(Stored items from a collection)
• • • • •

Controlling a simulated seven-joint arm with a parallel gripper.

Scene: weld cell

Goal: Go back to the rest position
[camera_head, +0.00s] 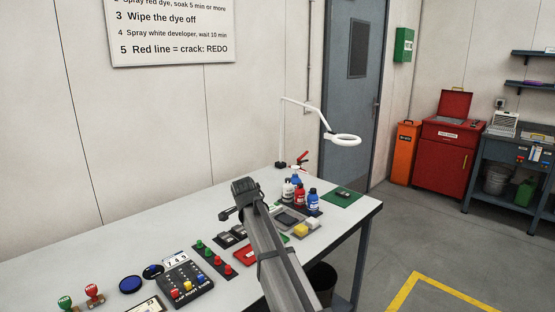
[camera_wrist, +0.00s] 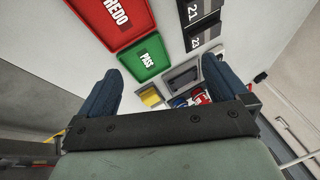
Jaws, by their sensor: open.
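My gripper (camera_head: 232,206) is raised above the middle of the white work table (camera_head: 130,262), with my grey arm rising from the lower right of the head view. In the wrist view my gripper (camera_wrist: 160,68) shows two dark blue fingers spread wide apart, with nothing between them. Below the fingers, the wrist view shows a red tray marked REDO (camera_wrist: 113,18) and a green tray marked PASS (camera_wrist: 147,60). My arm hides part of the table in the head view.
Red, blue and white bottles (camera_head: 299,195) stand at the table's right end, near a ring lamp (camera_head: 344,140). Stamps (camera_head: 94,293), a button box (camera_head: 186,285) and small red and green pegs (camera_head: 214,259) stand at the front left. Floor right of the table is clear.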

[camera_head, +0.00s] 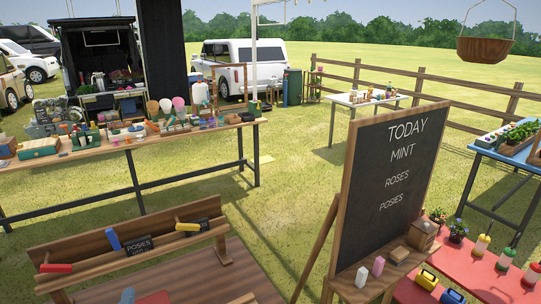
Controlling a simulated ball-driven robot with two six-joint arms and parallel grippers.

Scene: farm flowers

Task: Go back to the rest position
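Neither of my grippers can be made out in the head view. A chalkboard (385,190) on a wooden easel stands right of centre and reads TODAY, MINT, ROSES, POSIES. A wooden rack (90,262) at the lower left has a small POSIES sign (139,245). A red item (55,268), a blue item (112,238) and a yellow item (188,226) rest on the rack.
A long table (190,133) with many goods stands at the back left. A red table (485,270) with bottles and potted flowers is at the lower right. A blue table (486,150) holds plants. Grass (275,210) lies open in the middle.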

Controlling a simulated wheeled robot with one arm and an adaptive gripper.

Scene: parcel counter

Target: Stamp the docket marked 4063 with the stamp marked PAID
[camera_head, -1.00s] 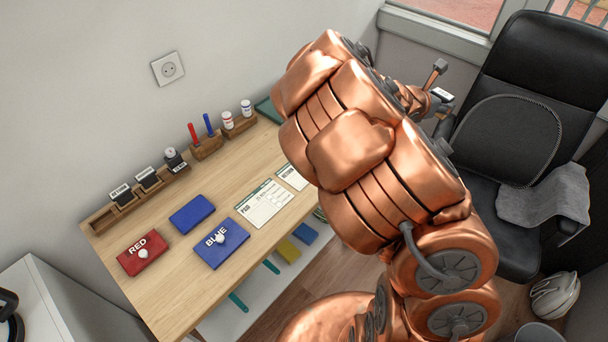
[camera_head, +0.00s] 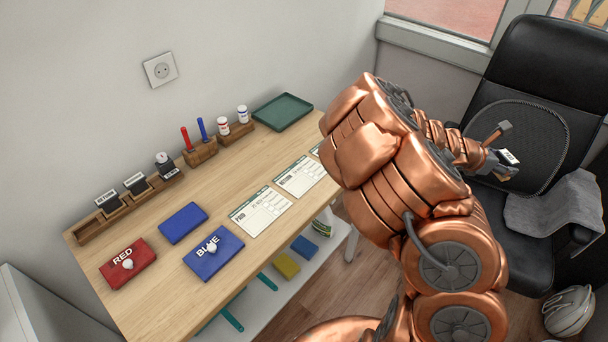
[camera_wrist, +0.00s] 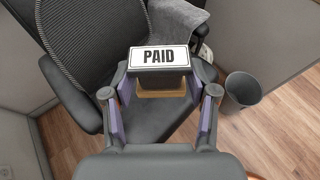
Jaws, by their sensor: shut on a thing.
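My gripper (camera_head: 495,165) is shut on the PAID stamp (camera_wrist: 158,57), whose white label faces the wrist camera. It holds the stamp up in the air in front of the black chair, right of the counter. The stamp also shows small in the head view (camera_head: 509,157). Several dockets lie on the counter, among them a docket (camera_head: 261,211) and another docket (camera_head: 300,176). A further docket is mostly hidden behind my arm. The docket numbers are too small to read. A red RED pad (camera_head: 143,264) and a blue BLUE pad (camera_head: 226,262), each with a white knob, lie at the front left.
The stamp rack (camera_head: 92,228) holds several other stamps along the wall. A plain blue pad (camera_head: 184,222), a pen holder (camera_head: 201,153), small bottles (camera_head: 243,113) and a green tray (camera_head: 283,112) stand on the counter. The black chair (camera_head: 541,100) is at right.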

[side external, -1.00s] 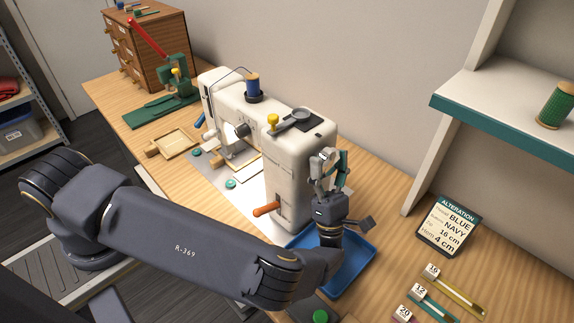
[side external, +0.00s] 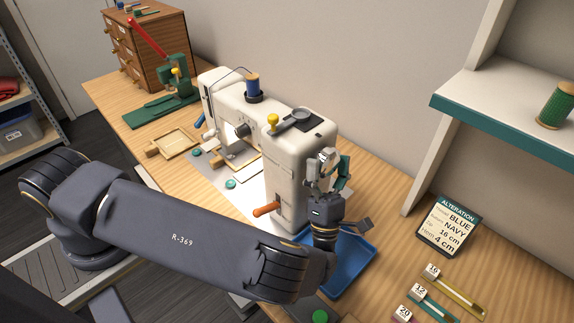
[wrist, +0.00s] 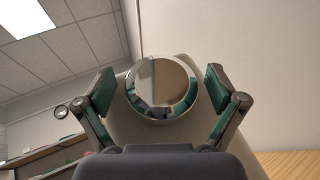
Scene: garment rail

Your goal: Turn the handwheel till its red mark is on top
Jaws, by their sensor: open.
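The sewing machine (side external: 285,170) stands on the wooden table. Its handwheel is a shiny chrome disc, seen face-on in the wrist view (wrist: 160,88), with teal and dark reflections around its rim. I cannot make out a red mark on it. In the side view my gripper's fingers mostly hide the wheel. My gripper (side external: 328,170) is open at the right end of the machine. In the wrist view its two teal-padded fingers (wrist: 160,92) stand on the left and right of the wheel, with gaps showing between pads and rim.
A blue tray (side external: 358,262) lies on the table below my gripper. An orange-handled lever (side external: 266,209) sticks out low on the machine's side.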

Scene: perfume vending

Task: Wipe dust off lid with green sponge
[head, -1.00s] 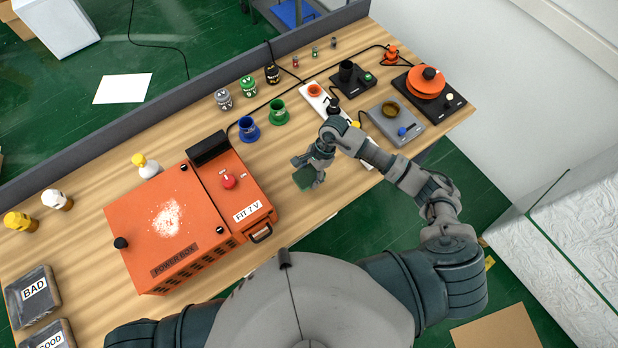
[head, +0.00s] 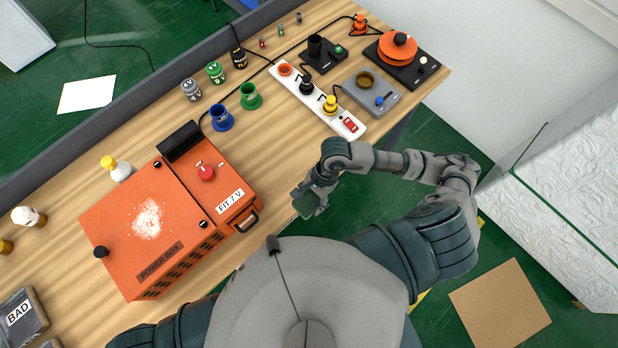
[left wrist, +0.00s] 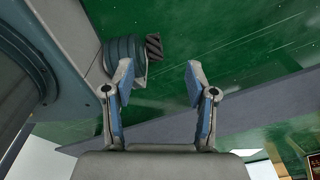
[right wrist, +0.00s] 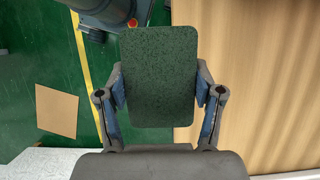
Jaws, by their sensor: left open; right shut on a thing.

• • • • •

- **STATED TASK**
Find the line containing "[side external, +0.00s]" in the listing above. Restate it and every line after it, word for word, through the final line, leaving out the pictures.

- **WORKED ANSWER**
[side external, +0.00s] 
[wrist, +0.00s] 
Scene: garment rail

Your goal: Turn the handwheel till its red mark is on top
Jaws, by their sensor: open.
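The sewing machine (side external: 285,170) stands on the wooden table. Its handwheel is a shiny chrome disc, seen face-on in the wrist view (wrist: 160,88), with teal and dark reflections around its rim. I cannot make out a red mark on it. In the side view my gripper's fingers mostly hide the wheel. My gripper (side external: 328,170) is open at the right end of the machine. In the wrist view its two teal-padded fingers (wrist: 160,92) stand on the left and right of the wheel, with gaps showing between pads and rim.
A blue tray (side external: 358,262) lies on the table below my gripper. An orange-handled lever (side external: 266,209) sticks out low on the machine's side.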

Scene: perfume vending

Task: Wipe dust off lid with green sponge
[head, -1.00s] 
[head, +0.00s] 
[left wrist, +0.00s] 
[right wrist, +0.00s] 
Jaws, by their sensor: left open; right shut on a thing.

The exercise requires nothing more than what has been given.